Extracted information |
* * * * * * * * *

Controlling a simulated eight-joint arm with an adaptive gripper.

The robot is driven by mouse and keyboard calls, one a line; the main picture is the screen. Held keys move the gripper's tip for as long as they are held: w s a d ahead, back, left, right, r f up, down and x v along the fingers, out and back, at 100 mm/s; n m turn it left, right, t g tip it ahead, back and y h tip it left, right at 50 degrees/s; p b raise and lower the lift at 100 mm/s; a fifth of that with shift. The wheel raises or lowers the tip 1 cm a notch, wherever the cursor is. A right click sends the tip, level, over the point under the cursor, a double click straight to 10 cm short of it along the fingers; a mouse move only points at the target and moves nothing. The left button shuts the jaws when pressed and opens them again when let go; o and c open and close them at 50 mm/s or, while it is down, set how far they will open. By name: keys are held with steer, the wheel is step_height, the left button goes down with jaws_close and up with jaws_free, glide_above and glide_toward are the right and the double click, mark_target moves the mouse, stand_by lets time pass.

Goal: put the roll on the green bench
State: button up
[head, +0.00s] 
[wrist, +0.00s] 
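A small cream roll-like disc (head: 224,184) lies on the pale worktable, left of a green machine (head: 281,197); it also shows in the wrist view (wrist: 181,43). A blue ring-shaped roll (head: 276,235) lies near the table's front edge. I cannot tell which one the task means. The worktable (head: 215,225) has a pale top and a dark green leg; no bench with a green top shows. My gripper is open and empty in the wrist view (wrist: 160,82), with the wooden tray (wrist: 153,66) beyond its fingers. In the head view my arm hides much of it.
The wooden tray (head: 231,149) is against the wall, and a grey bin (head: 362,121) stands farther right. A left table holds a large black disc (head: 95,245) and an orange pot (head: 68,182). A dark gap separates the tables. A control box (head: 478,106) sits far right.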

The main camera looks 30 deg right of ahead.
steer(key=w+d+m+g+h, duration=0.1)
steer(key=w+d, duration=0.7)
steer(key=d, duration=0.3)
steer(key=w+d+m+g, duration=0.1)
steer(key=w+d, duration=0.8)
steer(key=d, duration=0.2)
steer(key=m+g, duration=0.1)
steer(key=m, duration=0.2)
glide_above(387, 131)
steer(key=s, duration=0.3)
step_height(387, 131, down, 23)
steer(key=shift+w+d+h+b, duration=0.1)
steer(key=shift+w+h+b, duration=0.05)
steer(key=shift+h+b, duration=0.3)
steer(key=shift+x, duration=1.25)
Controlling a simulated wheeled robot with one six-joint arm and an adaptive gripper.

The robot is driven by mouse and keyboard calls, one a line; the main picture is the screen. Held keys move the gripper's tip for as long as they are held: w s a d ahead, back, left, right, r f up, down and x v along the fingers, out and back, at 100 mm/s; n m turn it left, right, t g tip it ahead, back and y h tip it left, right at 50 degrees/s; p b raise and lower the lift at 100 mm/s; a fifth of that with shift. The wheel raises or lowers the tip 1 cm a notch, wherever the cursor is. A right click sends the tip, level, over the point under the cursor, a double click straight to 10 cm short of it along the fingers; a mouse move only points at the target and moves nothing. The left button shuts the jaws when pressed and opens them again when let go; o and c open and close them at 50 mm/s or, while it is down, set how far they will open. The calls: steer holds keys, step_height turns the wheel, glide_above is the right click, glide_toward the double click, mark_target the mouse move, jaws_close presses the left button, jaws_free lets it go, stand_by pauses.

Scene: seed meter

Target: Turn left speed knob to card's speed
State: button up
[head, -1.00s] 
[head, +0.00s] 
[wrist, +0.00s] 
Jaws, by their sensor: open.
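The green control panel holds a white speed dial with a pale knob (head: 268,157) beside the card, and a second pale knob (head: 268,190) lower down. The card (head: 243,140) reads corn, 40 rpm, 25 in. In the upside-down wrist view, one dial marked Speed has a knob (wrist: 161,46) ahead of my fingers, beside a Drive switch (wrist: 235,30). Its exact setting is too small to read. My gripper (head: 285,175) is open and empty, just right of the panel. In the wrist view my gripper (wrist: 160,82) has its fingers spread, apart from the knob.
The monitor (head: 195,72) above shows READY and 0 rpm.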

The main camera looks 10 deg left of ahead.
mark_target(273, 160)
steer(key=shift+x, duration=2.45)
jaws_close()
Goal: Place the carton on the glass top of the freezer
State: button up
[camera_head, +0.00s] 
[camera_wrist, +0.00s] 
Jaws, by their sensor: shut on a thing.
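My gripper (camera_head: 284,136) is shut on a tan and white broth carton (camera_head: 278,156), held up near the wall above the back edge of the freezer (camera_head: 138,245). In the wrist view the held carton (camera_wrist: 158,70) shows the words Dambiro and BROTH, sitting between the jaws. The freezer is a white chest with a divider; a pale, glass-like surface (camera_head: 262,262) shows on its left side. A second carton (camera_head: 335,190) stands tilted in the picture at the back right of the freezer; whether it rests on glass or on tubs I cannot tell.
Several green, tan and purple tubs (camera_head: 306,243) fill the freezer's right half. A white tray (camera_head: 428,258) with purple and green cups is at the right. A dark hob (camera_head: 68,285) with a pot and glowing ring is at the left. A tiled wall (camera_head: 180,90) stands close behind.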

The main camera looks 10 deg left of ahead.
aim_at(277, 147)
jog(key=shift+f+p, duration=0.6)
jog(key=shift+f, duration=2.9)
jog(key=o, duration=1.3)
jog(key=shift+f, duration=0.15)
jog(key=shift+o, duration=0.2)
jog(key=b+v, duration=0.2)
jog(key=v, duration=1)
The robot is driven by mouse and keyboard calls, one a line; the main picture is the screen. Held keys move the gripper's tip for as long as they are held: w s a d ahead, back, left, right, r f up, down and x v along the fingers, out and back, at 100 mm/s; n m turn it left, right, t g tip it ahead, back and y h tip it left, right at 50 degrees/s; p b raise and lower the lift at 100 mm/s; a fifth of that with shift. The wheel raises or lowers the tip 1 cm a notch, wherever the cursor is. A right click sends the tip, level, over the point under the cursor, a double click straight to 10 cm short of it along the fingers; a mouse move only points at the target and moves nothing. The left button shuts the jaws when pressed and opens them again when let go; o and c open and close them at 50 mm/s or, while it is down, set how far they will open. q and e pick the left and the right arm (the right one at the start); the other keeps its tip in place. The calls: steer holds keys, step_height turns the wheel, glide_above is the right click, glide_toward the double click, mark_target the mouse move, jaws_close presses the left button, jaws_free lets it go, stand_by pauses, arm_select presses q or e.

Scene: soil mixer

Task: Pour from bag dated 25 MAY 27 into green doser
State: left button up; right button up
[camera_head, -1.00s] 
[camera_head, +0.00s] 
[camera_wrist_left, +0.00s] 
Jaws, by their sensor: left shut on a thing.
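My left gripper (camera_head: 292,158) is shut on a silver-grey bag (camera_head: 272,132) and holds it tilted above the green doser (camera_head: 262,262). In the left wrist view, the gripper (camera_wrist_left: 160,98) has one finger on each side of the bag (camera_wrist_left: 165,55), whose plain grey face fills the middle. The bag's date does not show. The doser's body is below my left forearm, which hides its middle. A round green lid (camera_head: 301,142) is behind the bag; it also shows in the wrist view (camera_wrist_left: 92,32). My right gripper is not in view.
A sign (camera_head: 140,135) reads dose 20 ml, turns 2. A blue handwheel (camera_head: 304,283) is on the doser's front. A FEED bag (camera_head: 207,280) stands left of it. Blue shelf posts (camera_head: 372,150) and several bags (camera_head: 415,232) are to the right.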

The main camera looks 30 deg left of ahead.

* * * * * * * * *

Challenge |
Return every entry exactly as given.

Response |
Controlling a simulated eight-joint arm with an adaptive gripper.

The robot is driven by mouse and keyboard calls, one a line; the main picture is the screen. Held keys move the gripper's tip for as long as they are held: w s a d ahead, back, left, right, r f up, down and x v along the fingers, out and back, at 100 mm/s; n m turn it left, right, t g tip it ahead, back and y h tip it left, right at 50 degrees/s; p b raise and lower the lift at 100 mm/s; a fifth of that with shift. The wheel raises or lowers the tip 1 cm a notch, wherever the cursor is. A right click sends the tip, level, over the point under the cursor, a double click straight to 10 cm short of it along the fingers; a mouse move only points at the target and moves nothing. The left button shuts the jaws when pressed and opens them again when let go; o and c open and close them at 50 mm/s or, while it is down, set how far they will open. By name: keys are held with steer, the wheel is step_height, the left button goes down with jaws_close and up with jaws_free, glide_above and glide_toward are the right and the double click, mark_target moves the mouse, stand_by lets time pass.

Goal: put the roll on the green bench
State: button up
[head, +0.00s] 
[wrist, +0.00s] 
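A small cream roll-like disc (head: 224,184) lies on the pale worktable, left of a green machine (head: 281,197); it also shows in the wrist view (wrist: 181,43). A blue ring-shaped roll (head: 276,235) lies near the table's front edge. I cannot tell which one the task means. The worktable (head: 215,225) has a pale top and a dark green leg; no bench with a green top shows. My gripper is open and empty in the wrist view (wrist: 160,82), with the wooden tray (wrist: 153,66) beyond its fingers. In the head view my arm hides much of it.
The wooden tray (head: 231,149) is against the wall, and a grey bin (head: 362,121) stands farther right. A left table holds a large black disc (head: 95,245) and an orange pot (head: 68,182). A dark gap separates the tables. A control box (head: 478,106) sits far right.

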The main camera looks 30 deg right of ahead.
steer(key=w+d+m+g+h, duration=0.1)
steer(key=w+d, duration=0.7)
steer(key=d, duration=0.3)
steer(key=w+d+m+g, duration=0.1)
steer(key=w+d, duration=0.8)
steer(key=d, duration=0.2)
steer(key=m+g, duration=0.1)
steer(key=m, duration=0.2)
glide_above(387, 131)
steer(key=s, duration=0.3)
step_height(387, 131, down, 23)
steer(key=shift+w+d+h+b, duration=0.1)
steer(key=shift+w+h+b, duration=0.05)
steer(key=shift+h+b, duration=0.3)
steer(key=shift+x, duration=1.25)
Controlling a simulated wheeled robot with one six-joint arm and an adaptive gripper.

The robot is driven by mouse and keyboard calls, one a line; the main picture is the screen. Held keys move the gripper's tip for as long as they are held: w s a d ahead, back, left, right, r f up, down and x v along the fingers, out and back, at 100 mm/s; n m turn it left, right, t g tip it ahead, back and y h tip it left, right at 50 degrees/s; p b raise and lower the lift at 100 mm/s; a fifth of that with shift. The wheel raises or lowers the tip 1 cm a notch, wherever the cursor is. A right click sends the tip, level, over the point under the cursor, a double click straight to 10 cm short of it along the fingers; a mouse move only points at the target and moves nothing. The left button shuts the jaws when pressed and opens them again when let go; o and c open and close them at 50 mm/s or, while it is down, set how far they will open. The calls: steer holds keys, step_height turns the wheel, glide_above is the right click, glide_toward the double click, mark_target the mouse move, jaws_close presses the left button, jaws_free lets it go, stand_by pauses.

Scene: seed meter

Target: Turn left speed knob to card's speed
State: button up
[head, -1.00s] 
[head, +0.00s] 
[wrist, +0.00s] 
Jaws, by their sensor: open.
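The green control panel holds a white speed dial with a pale knob (head: 268,157) beside the card, and a second pale knob (head: 268,190) lower down. The card (head: 243,140) reads corn, 40 rpm, 25 in. In the upside-down wrist view, one dial marked Speed has a knob (wrist: 161,46) ahead of my fingers, beside a Drive switch (wrist: 235,30). Its exact setting is too small to read. My gripper (head: 285,175) is open and empty, just right of the panel. In the wrist view my gripper (wrist: 160,82) has its fingers spread, apart from the knob.
The monitor (head: 195,72) above shows READY and 0 rpm.

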The main camera looks 10 deg left of ahead.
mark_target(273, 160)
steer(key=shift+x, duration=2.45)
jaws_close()
Goal: Place the carton on the glass top of the freezer
State: button up
[camera_head, +0.00s] 
[camera_wrist, +0.00s] 
Jaws, by their sensor: shut on a thing.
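My gripper (camera_head: 284,136) is shut on a tan and white broth carton (camera_head: 278,156), held up near the wall above the back edge of the freezer (camera_head: 138,245). In the wrist view the held carton (camera_wrist: 158,70) shows the words Dambiro and BROTH, sitting between the jaws. The freezer is a white chest with a divider; a pale, glass-like surface (camera_head: 262,262) shows on its left side. A second carton (camera_head: 335,190) stands tilted in the picture at the back right of the freezer; whether it rests on glass or on tubs I cannot tell.
Several green, tan and purple tubs (camera_head: 306,243) fill the freezer's right half. A white tray (camera_head: 428,258) with purple and green cups is at the right. A dark hob (camera_head: 68,285) with a pot and glowing ring is at the left. A tiled wall (camera_head: 180,90) stands close behind.

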The main camera looks 10 deg left of ahead.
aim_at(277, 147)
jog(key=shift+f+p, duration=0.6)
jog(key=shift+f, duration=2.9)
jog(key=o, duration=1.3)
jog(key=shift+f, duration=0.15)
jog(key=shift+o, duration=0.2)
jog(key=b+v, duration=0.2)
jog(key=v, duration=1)
The robot is driven by mouse and keyboard calls, one a line; the main picture is the screen. Held keys move the gripper's tip for as long as they are held: w s a d ahead, back, left, right, r f up, down and x v along the fingers, out and back, at 100 mm/s; n m turn it left, right, t g tip it ahead, back and y h tip it left, right at 50 degrees/s; p b raise and lower the lift at 100 mm/s; a fifth of that with shift. The wheel raises or lowers the tip 1 cm a notch, wherever the cursor is. A right click sends the tip, level, over the point under the cursor, a double click straight to 10 cm short of it along the fingers; a mouse move only points at the target and moves nothing. The left button shuts the jaws when pressed and opens them again when let go; o and c open and close them at 50 mm/s or, while it is down, set how far they will open. q and e pick the left and the right arm (the right one at the start); the other keeps its tip in place. The calls: steer holds keys, step_height turns the wheel, glide_above is the right click, glide_toward the double click, mark_target the mouse move, jaws_close presses the left button, jaws_free lets it go, stand_by pauses, arm_select presses q or e.

Scene: soil mixer

Task: Pour from bag dated 25 MAY 27 into green doser
State: left button up; right button up
[camera_head, -1.00s] 
[camera_head, +0.00s] 
[camera_wrist_left, +0.00s] 
Jaws, by their sensor: left shut on a thing.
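My left gripper (camera_head: 292,158) is shut on a silver-grey bag (camera_head: 272,132) and holds it tilted above the green doser (camera_head: 262,262). In the left wrist view, the gripper (camera_wrist_left: 160,98) has one finger on each side of the bag (camera_wrist_left: 165,55), whose plain grey face fills the middle. The bag's date does not show. The doser's body is below my left forearm, which hides its middle. A round green lid (camera_head: 301,142) is behind the bag; it also shows in the wrist view (camera_wrist_left: 92,32). My right gripper is not in view.
A sign (camera_head: 140,135) reads dose 20 ml, turns 2. A blue handwheel (camera_head: 304,283) is on the doser's front. A FEED bag (camera_head: 207,280) stands left of it. Blue shelf posts (camera_head: 372,150) and several bags (camera_head: 415,232) are to the right.

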The main camera looks 30 deg left of ahead.

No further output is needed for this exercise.